Landlords raising rents

Experts are forecasting a 4% rise in rents outside of London in 2017, driven by less availability of rental stock resulting from buy-to-let tax relief changes in April.

Rents are set to increase by at least 4% outside of the capital, as a reduction in the supply of rental stock puts upwards price pressure for tenants.

Mortgage interest relief for residential buy-to-let properties is set to be reduced to the base income tax rate, which is 20%. It is due to be phased in over a four-year period starting from April. Landlords are currently able to claim tax relief on the top rate of tax of up to 45%. The changes mean landlords will no longer be able to deduct mortgage interest payments or any other finance-related costs from their turnover before declaring their taxable income.

Property experts have warned that this could force landlords to sell up, reducing the available rental stock.
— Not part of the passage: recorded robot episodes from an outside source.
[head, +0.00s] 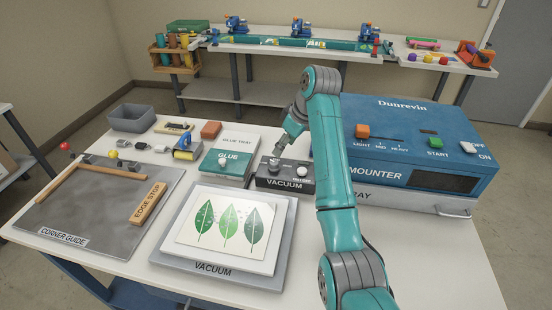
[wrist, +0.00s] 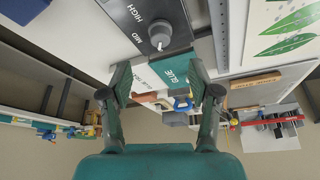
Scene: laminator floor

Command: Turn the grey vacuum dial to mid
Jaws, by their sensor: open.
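The grey vacuum dial (wrist: 160,32) sits on top of the dark vacuum box (wrist: 128,12), near the printed words MID and HIGH in the wrist view. I cannot clearly tell which mark it points to. In the head view the box (head: 285,184) stands behind the vacuum plate, and the dial (head: 274,162) is on its left part. My gripper (head: 280,150) hangs just above the dial in the head view. In the wrist view my gripper (wrist: 158,78) is open and empty, its fingers apart, with the dial beyond the gap between the tips.
The glue box (head: 228,163) stands close left of the vacuum box. The blue mounter (head: 420,145) is close on the right. The vacuum plate (head: 280,238) with a leaf print lies in front. The corner guide board (head: 95,235) is at the left.

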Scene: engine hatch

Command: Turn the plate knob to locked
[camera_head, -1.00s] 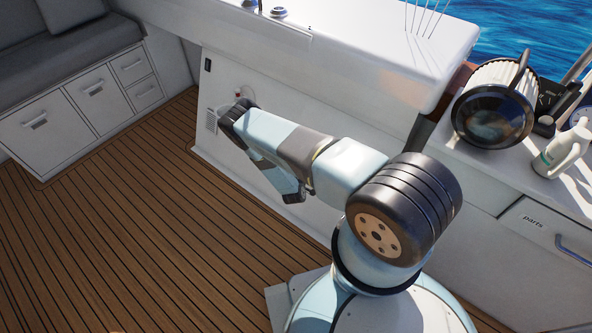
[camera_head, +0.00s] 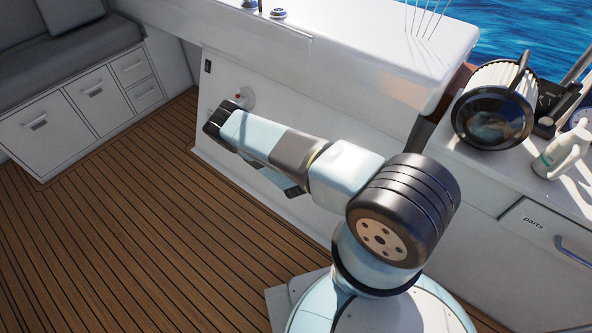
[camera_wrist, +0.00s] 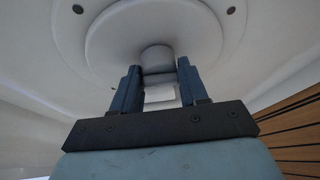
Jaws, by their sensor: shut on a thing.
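In the wrist view the plate knob (camera_wrist: 157,58) is a grey round stub at the centre of a pale round plate (camera_wrist: 110,35). My gripper (camera_wrist: 159,74) has one blue finger on each side of the knob and is shut on it. A pale block-like part (camera_wrist: 160,95) shows between the fingers. In the head view part of the round plate (camera_head: 249,97) shows on the white side panel, with a small red mark at its left. My arm hides the knob and the fingers there. I cannot read which way the knob points.
The white panel (camera_head: 320,150) runs along the wooden deck (camera_head: 120,230). A grey bench with drawers (camera_head: 95,90) stands at the left. A black-fronted lamp-like object (camera_head: 490,118) and a white bottle (camera_head: 562,152) stand on the right counter. The deck at left is clear.

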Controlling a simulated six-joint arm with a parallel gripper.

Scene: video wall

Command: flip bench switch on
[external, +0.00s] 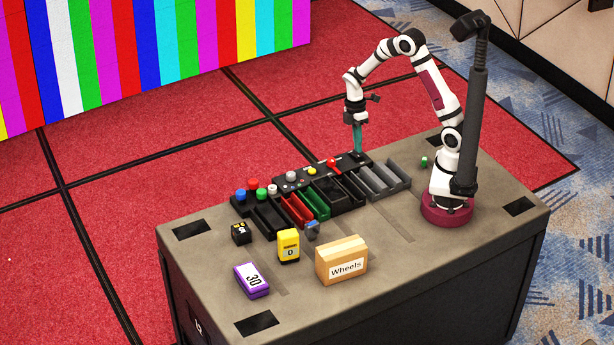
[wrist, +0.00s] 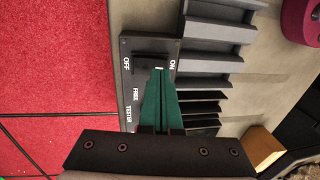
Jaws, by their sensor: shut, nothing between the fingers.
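The bench switch (wrist: 150,56) is a dark rocker on a black panel, between the labels OFF on the left and ON on the right in the wrist view. My gripper (wrist: 159,73) is shut and empty, its teal fingers pointing down. Its fingertips overlap the near edge of the switch, toward the ON side. I cannot tell whether they touch it, and they hide part of it. Which way the rocker tilts is unclear. In the external view my gripper (external: 358,151) is over the far right end of the black panel (external: 346,161).
Beside the panel are red (external: 295,208), green (external: 315,205) and grey (external: 391,176) trays. A red knob (external: 332,162) and several colored buttons line the panel's left part. A Wheels box (external: 342,261), a yellow block (external: 288,246) and a purple block (external: 251,280) stand nearer the front.

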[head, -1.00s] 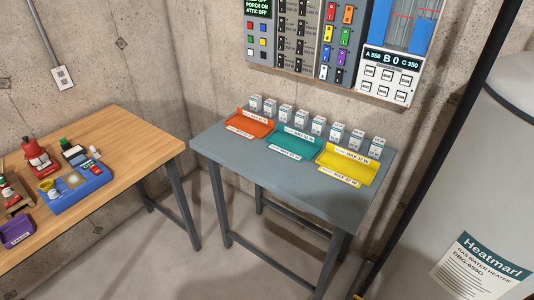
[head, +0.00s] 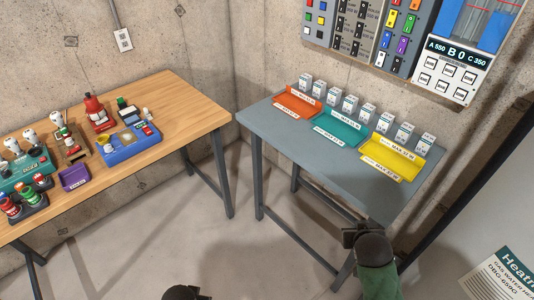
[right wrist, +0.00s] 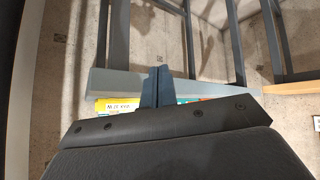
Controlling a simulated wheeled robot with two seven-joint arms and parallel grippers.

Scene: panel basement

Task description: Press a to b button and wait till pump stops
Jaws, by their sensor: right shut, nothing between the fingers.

So, If the tax changes being phased in from this April lead to even fewer buy-to-let purchases and some landlords deciding to sell, then a tightening of supply in some areas will lead to increasing rents. Property experts forecast that asking rents could rise by 4% outside London by the end of 2017, though in London prices are likely to stay flat.

There is little doubt this year will be one of caution for buy-to-let investors due to tighter lending criteria and increased stamp duty. The market definitely won’t see the spike in first quarter purchases that we saw last year as landlords rushed to buy before last April’s new stamp duty deadline.